Musharraf must know that Kashmir's future is not at all negotiable

Author: MV Kamath
Publication: The Free Press Journal
Date: January 17, 2002

So, at last, General Musharraf has spoken. His televised address was intended as much for a domestic as for an international - specifically American - audience. It calls for analysis. Most of his one-hour address was aimed at his fellow countrymen. He recalled the words of Pakistan's founder, Mohamad Ali Jinnah and of the poet Iqbal.
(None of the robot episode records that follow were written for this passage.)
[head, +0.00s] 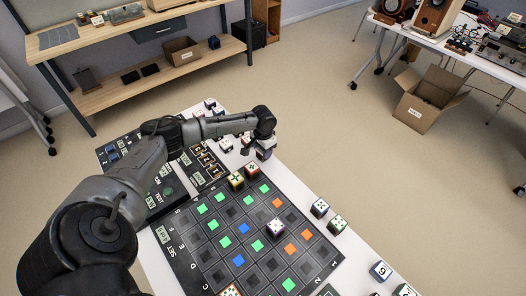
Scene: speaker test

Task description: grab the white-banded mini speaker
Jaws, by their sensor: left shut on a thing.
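My left arm comes in from the left and reaches across the white table (180,284). My left gripper (264,143) is above the table's far right edge and is shut on a small pale-and-dark cube (264,154). The gripper hides much of this cube. I cannot make out a clear white band on it, so I cannot tell for sure that it is the white-banded mini speaker. My right gripper is not in view.
A dark grid board (195,245) with green, blue and orange squares covers much of the table. A white-topped cube (275,228) stands on it. Two cubes (236,181) stand near its far edge, others (320,208) along the right. A cardboard box (428,98) is on the floor.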

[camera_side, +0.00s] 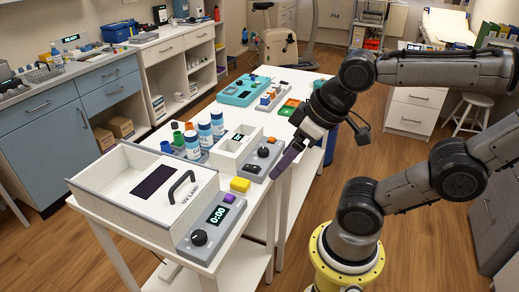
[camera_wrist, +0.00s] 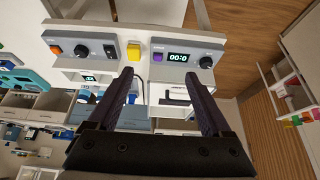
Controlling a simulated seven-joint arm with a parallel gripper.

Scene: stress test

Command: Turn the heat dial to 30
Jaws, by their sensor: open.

Pakistan, he said, would not be a theocratic state; he did not mention one of his presidential predecessors by name, but it was President Zia who had set the country on he road towards it, and one can admire Musharraf for his current zeal to make Pakistan a progressive, modern and dynamic nation.

To emphasise his point, Musharaff has asserted that Madrassas should not be used for spreading religious fundamentalism and that, in future, opening of any new Madrassa would need a government No-Objection Certificate. Bully to him. If such an order had been passed by the Government of India or any State Government, it would have been damned as anti-minority or communal.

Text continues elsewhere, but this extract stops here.